# Task goal
Write out each line from the data below that includes the word "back".

+---+

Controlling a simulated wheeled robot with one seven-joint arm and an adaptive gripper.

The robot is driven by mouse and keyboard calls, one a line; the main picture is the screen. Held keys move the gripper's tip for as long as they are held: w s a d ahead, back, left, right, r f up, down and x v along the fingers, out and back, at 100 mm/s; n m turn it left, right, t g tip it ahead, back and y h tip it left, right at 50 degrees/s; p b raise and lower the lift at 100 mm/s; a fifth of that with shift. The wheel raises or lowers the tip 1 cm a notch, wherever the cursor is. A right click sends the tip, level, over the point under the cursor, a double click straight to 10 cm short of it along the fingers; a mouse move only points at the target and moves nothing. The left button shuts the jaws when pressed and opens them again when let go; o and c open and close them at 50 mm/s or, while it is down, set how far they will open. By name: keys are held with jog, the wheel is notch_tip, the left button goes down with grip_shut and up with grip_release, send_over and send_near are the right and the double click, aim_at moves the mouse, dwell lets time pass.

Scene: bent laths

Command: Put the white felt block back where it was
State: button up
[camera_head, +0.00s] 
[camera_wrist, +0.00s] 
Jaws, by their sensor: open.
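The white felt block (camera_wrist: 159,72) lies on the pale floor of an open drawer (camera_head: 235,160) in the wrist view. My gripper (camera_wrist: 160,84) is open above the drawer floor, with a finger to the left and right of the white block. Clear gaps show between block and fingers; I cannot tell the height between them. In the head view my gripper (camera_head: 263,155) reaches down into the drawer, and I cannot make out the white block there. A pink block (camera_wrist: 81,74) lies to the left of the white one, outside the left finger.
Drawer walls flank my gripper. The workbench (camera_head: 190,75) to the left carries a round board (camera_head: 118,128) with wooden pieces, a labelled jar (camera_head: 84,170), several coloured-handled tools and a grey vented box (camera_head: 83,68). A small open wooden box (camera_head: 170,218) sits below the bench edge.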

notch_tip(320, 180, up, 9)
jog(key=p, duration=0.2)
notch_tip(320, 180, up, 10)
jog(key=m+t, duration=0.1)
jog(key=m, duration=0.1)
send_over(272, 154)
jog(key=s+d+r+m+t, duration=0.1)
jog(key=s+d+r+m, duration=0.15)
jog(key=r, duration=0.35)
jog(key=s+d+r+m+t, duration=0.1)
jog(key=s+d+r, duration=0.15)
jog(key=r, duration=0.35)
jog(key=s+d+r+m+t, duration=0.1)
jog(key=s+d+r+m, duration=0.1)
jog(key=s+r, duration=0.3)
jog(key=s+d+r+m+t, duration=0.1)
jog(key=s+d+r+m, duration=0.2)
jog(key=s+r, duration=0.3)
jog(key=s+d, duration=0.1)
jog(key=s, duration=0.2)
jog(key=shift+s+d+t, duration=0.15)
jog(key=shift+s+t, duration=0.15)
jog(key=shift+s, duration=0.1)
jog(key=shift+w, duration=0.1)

+---+

# Written solution
The robot is driven by mouse and keyboard calls, one a line; the main picture is the screen. Held keys move the gripper's tip for as long as they are held: w s a d ahead, back, left, right, r f up, down and x v along the fingers, out and back, at 100 mm/s; n m turn it left, right, t g tip it ahead, back and y h tip it left, right at 50 degrees/s; p b raise and lower the lift at 100 mm/s; a fifth of that with shift. The wheel raises or lowers the tip 1 cm a notch, wherever the cursor is. A right click sends the tip, level, over the point under the cursor, a double click straight to 10 cm short of it along the fingers; a mouse move only points at the target and moves nothing. The left button shuts the jaws when pressed and opens them again when let go; o and c open and close them at 50 mm/s or, while it is down, set how far they will open. By name: keys are held with jog, the wheel is notch_tip, the left button goes down with grip_shut and up with grip_release, send_over and send_near are the right and the double click, aim_at moves the mouse, dwell lets time pass.
Command: Put the white felt block back where it was

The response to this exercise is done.